Stated task
The lines to print start at the one containing "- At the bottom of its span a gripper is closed" and end at the one containing "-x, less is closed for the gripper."; print them exactly, ends included, and only them.

Robot episode data
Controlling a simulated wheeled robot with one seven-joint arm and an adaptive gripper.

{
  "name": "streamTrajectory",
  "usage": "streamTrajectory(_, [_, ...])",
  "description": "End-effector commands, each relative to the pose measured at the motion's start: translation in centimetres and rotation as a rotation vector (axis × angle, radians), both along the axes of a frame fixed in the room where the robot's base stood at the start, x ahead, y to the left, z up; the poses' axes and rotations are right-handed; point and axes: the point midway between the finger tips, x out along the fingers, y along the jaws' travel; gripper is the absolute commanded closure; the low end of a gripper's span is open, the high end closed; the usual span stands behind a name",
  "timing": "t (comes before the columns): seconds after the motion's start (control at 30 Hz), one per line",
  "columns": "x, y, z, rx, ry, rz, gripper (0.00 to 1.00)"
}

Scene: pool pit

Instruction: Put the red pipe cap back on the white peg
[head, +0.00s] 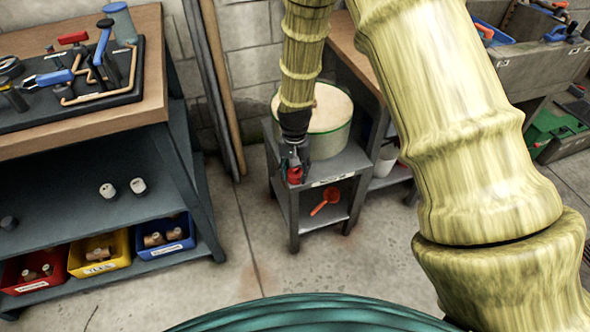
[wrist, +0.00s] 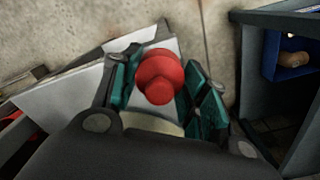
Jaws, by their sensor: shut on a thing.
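The red pipe cap (head: 295,175) is at the tip of my gripper (head: 292,160), by the front edge of the small grey stand (head: 340,165). In the wrist view, the red cap (wrist: 160,76) sits between the two teal fingers of my gripper (wrist: 160,88), which is shut on it. A pale surface lies just beyond the cap there. I cannot make out a white peg for sure near the cap. Two short whitish cylinders (head: 138,186) stand on the middle shelf of the left bench.
A cream drum (head: 328,125) stands on the stand behind my gripper. An orange-red handled piece (head: 326,200) lies on its lower shelf. The left bench (head: 90,128) holds tools, with red, yellow and blue bins (head: 165,236) below. Floor between bench and stand is clear.

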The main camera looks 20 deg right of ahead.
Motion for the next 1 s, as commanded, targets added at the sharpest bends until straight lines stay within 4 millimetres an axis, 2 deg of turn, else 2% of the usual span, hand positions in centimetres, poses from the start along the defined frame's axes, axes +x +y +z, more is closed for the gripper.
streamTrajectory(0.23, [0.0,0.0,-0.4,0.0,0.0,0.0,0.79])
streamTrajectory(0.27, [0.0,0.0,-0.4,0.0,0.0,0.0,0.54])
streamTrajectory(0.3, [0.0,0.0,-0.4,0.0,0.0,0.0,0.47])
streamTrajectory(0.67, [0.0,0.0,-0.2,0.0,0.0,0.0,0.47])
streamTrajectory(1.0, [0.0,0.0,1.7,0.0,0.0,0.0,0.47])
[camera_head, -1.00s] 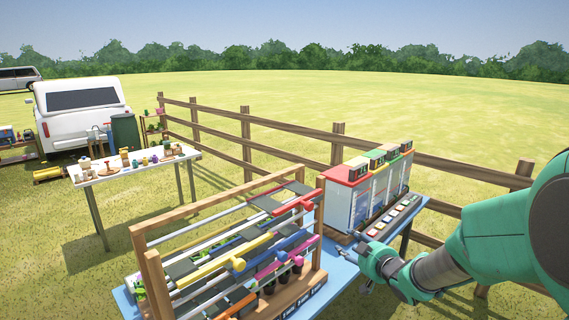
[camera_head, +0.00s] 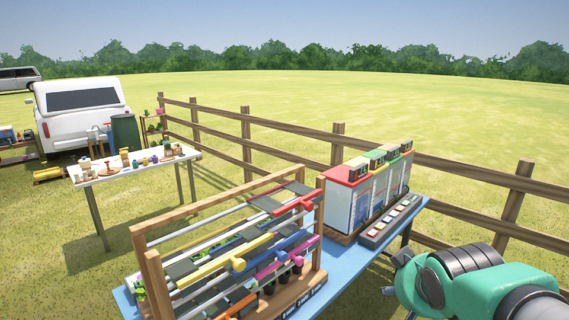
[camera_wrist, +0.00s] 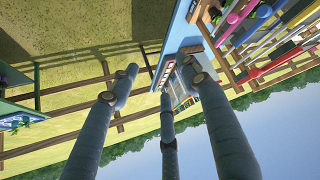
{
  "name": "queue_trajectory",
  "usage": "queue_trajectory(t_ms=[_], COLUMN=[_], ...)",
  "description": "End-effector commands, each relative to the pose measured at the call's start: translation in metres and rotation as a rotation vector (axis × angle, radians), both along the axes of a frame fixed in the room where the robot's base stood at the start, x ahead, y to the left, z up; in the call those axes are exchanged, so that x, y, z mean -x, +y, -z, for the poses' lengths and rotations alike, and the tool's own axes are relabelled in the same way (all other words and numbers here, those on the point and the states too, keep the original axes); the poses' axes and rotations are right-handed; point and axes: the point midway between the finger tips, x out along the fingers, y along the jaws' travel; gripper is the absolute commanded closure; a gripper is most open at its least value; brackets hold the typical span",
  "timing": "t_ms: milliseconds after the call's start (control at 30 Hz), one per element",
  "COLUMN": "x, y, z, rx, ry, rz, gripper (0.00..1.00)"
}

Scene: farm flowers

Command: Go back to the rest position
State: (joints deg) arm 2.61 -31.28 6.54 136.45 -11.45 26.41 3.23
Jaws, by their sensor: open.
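My gripper (camera_wrist: 163,85) is open and empty in the wrist view, its long grey fingers spread apart. The view past them is tilted, with the blue table (camera_wrist: 180,38) and the fence beyond the fingertips. In the head view my green and grey arm is at the lower right, off the right side of the blue table (camera_head: 345,262). Only a small grey tip of the gripper (camera_head: 388,290) shows there; the rest is hidden behind the arm or below the picture's edge. The gripper touches nothing that I can see.
A wooden rack (camera_head: 150,240) with coloured-handled trays stands on the blue table. Behind it are a white cabinet with coloured tops (camera_head: 362,203) and a button strip (camera_head: 390,222). A wooden fence (camera_head: 440,165) runs behind. A white table (camera_head: 130,172) with small items stands left.

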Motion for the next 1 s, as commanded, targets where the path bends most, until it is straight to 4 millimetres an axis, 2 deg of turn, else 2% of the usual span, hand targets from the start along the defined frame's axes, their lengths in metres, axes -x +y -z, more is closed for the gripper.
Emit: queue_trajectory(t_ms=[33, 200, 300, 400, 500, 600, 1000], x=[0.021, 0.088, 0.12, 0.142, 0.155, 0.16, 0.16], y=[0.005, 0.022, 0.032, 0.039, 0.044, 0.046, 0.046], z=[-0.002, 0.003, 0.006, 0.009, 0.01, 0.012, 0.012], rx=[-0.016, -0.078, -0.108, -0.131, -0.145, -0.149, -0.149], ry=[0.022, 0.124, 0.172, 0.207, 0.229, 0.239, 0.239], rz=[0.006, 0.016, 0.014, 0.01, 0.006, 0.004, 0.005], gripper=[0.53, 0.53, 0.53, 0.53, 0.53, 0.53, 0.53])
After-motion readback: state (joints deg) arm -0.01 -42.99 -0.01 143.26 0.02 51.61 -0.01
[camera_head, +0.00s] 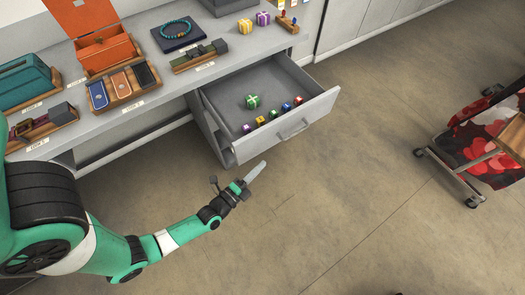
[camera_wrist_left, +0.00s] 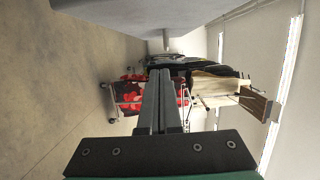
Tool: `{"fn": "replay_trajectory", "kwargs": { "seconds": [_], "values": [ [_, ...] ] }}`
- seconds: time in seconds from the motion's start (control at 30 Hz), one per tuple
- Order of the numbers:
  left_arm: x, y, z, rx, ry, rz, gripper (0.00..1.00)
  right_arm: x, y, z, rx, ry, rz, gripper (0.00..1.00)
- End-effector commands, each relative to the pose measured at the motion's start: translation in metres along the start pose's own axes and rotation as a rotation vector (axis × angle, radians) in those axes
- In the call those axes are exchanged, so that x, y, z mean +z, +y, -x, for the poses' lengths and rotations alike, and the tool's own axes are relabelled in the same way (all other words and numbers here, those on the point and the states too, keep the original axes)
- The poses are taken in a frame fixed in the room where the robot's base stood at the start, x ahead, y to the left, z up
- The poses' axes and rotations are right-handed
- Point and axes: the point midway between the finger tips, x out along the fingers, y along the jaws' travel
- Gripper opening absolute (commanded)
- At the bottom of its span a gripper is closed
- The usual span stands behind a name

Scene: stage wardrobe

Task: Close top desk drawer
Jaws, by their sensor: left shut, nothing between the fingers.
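The top desk drawer (camera_head: 290,134) is pulled well out from the grey desk (camera_head: 136,118) in the head view. It holds a green gift box (camera_head: 252,101) and several small coloured boxes near its front panel. Its handle (camera_head: 294,129) is on the outer face. My left gripper (camera_head: 257,170) is shut and empty, in front of and below the drawer's front panel, apart from it in the head view. In the left wrist view the shut fingers (camera_wrist_left: 161,100) point ahead, and a grey panel (camera_wrist_left: 140,15), likely the drawer front, spans the top. My right gripper is not in view.
On the desk top are an orange box (camera_head: 106,50), a teal case (camera_head: 27,82), a bracelet on a dark pad (camera_head: 175,34) and several labelled trays. A wheeled rack with red fabric (camera_head: 485,140) stands at the right. The floor between is clear.

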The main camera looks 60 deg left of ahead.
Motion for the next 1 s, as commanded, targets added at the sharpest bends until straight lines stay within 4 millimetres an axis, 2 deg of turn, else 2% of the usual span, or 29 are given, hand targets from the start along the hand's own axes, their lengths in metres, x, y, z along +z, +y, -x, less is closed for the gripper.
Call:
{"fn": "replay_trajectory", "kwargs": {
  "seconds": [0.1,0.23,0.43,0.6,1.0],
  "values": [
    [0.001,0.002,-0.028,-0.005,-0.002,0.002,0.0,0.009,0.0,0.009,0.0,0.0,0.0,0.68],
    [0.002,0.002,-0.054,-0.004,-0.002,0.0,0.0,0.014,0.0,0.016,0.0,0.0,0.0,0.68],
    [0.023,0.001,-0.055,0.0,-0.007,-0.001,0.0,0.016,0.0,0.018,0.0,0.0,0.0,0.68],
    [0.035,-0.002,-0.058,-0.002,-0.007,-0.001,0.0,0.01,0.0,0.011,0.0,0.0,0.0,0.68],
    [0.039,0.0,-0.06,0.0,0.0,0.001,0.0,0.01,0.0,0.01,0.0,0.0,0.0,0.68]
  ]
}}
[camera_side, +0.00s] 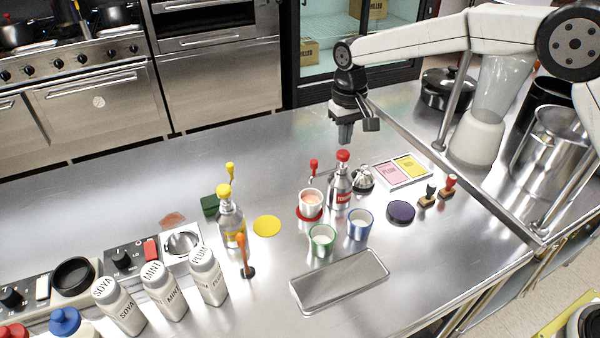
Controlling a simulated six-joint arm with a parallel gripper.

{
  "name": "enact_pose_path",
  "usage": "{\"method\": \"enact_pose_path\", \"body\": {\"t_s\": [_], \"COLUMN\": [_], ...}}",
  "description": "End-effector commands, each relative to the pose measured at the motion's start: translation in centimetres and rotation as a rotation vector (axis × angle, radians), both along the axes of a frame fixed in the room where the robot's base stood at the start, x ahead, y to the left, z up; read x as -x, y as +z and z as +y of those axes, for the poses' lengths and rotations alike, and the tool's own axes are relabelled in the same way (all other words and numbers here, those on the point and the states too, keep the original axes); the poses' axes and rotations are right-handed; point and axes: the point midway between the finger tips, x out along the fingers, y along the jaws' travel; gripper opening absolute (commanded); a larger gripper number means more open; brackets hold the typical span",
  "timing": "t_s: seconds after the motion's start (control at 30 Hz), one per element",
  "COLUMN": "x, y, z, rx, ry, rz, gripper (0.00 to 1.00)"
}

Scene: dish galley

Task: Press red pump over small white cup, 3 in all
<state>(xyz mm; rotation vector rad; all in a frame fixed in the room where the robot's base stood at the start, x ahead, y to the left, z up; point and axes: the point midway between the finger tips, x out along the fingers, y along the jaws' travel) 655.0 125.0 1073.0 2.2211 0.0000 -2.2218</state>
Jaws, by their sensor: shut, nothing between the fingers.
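The red pump (343,155) tops a silver bottle (340,190) with a red label, standing upright on the steel counter. My gripper (346,138) is shut and empty, pointing down just above the red pump head; I cannot tell whether it touches. A small white cup (311,204) sits on a red coaster (300,216) left of the bottle, with something pinkish inside. A white cup with a green band (321,240) and one with a blue band (361,224) stand in front.
A yellow pump bottle (230,222) and a yellow disc (267,226) are to the left. A metal tray (340,281) lies in front. A purple disc (401,212), stamps (448,187) and a framed card tray (403,171) are to the right.

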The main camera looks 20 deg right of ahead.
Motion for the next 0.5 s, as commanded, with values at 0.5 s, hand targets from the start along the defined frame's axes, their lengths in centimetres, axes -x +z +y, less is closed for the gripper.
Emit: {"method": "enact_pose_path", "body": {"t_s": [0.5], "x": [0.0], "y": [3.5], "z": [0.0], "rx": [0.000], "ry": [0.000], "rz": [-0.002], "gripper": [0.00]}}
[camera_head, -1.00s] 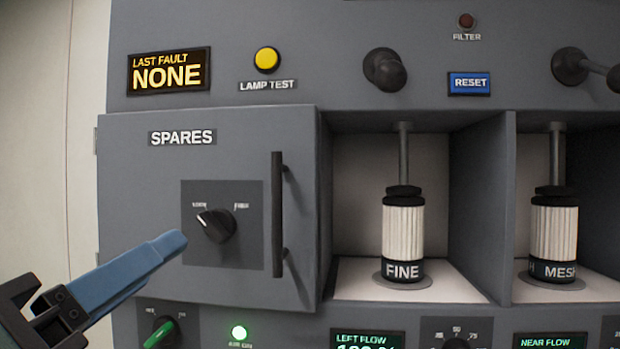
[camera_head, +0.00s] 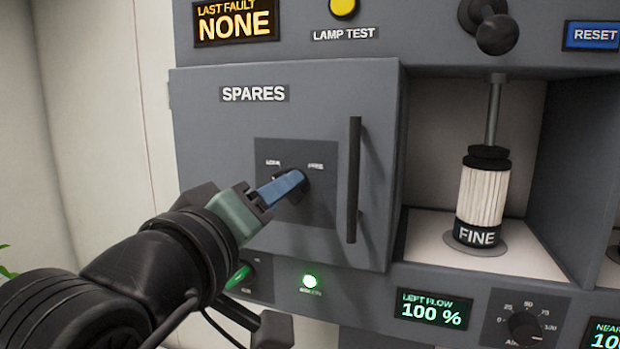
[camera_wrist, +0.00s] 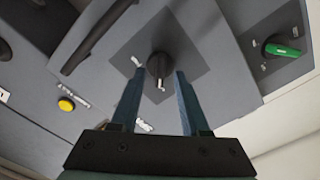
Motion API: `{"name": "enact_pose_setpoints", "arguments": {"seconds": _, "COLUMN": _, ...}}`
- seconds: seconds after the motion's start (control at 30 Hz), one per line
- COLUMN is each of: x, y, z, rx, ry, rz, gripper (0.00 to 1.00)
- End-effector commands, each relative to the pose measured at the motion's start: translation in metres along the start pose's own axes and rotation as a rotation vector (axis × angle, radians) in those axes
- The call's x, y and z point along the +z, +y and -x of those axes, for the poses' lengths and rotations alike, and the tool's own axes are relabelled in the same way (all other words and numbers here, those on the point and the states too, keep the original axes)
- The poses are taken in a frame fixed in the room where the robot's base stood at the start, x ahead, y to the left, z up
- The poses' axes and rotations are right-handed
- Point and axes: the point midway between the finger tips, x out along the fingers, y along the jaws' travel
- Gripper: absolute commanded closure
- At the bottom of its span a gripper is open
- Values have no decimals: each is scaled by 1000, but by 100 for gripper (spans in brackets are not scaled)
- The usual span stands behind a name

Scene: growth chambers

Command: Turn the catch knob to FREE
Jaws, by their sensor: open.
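The catch knob (camera_wrist: 159,66) is a black rotary knob with a white pointer mark, on a dark square plate (camera_head: 318,155) of the SPARES door (camera_head: 215,125). Two small labels sit above it on the plate; the right one seems to read FREE. In the head view my gripper (camera_head: 292,180) covers most of the knob. In the wrist view the open blue fingers of my gripper (camera_wrist: 156,72) stand on either side of the knob, with gaps beside it. I cannot tell whether either finger touches it. The pointer's exact setting is hidden in the head view.
A vertical black door handle (camera_head: 353,180) stands just right of the knob. A green knob (camera_head: 238,276) and a lit green lamp (camera_head: 310,281) are below the door. An open bay with the FINE cartridge (camera_head: 482,200) is to the right.

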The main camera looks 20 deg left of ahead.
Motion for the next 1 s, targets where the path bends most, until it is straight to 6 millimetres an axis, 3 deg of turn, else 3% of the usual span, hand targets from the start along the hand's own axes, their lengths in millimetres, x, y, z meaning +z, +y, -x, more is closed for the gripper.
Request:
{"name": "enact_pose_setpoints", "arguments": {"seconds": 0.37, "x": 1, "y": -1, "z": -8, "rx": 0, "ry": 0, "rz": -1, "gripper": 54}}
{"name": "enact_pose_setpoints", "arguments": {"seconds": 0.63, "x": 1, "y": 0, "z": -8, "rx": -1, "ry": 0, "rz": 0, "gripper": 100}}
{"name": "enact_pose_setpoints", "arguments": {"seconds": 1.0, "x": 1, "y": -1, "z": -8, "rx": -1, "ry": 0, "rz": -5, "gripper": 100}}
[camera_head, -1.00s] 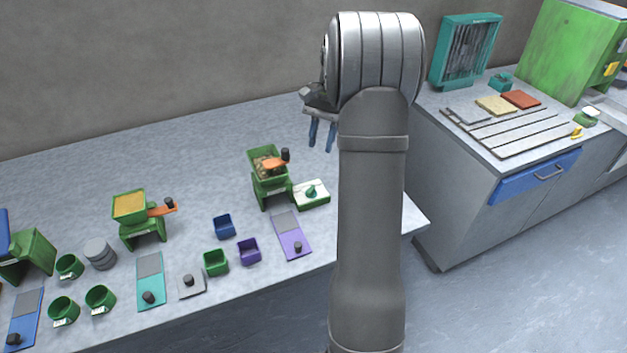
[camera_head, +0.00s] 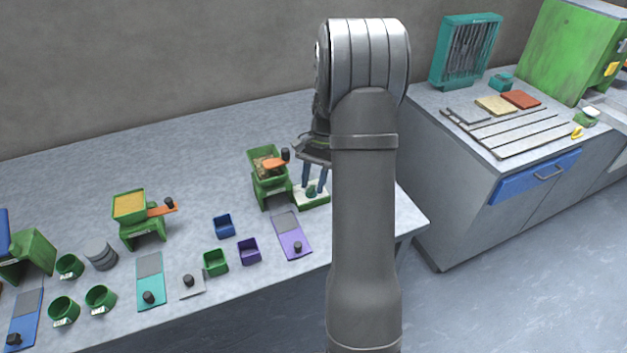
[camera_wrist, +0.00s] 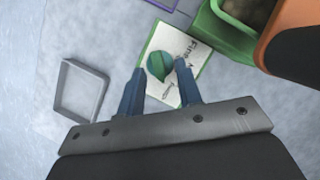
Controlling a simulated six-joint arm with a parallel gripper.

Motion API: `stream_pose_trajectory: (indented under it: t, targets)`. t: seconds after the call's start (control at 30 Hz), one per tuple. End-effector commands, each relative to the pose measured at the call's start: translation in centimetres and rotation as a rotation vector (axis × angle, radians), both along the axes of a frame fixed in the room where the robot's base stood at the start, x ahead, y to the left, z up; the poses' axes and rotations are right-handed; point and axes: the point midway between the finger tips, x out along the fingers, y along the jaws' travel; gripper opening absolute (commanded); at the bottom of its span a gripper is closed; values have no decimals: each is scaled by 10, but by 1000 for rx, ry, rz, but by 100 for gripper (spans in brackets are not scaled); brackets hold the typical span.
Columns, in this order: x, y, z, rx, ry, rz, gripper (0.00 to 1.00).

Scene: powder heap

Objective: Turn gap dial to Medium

The solution
- At the bottom of its span a gripper is closed
- The usual span stands behind a name

Scene: stage wardrobe

Task: Close top desk drawer
Jaws, by their sensor: left shut, nothing between the fingers.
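The top desk drawer (camera_head: 290,134) is pulled well out from the grey desk (camera_head: 136,118) in the head view. It holds a green gift box (camera_head: 252,101) and several small coloured boxes near its front panel. Its handle (camera_head: 294,129) is on the outer face. My left gripper (camera_head: 257,170) is shut and empty, in front of and below the drawer's front panel, apart from it in the head view. In the left wrist view the shut fingers (camera_wrist_left: 161,100) point ahead, and a grey panel (camera_wrist_left: 140,15), likely the drawer front, spans the top. My right gripper is not in view.
On the desk top are an orange box (camera_head: 106,50), a teal case (camera_head: 27,82), a bracelet on a dark pad (camera_head: 175,34) and several labelled trays. A wheeled rack with red fabric (camera_head: 485,140) stands at the right. The floor between is clear.

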The main camera looks 60 deg left of ahead.
Motion for the next 1 s, as commanded, targets added at the sharpest bends until straight lines stay within 4 millimetres an axis, 2 deg of turn, else 2% of the usual span, or 29 are given, hand targets from the start along the hand's own axes, their lengths in metres, x, y, z along +z, +y, -x, less is closed for the gripper.

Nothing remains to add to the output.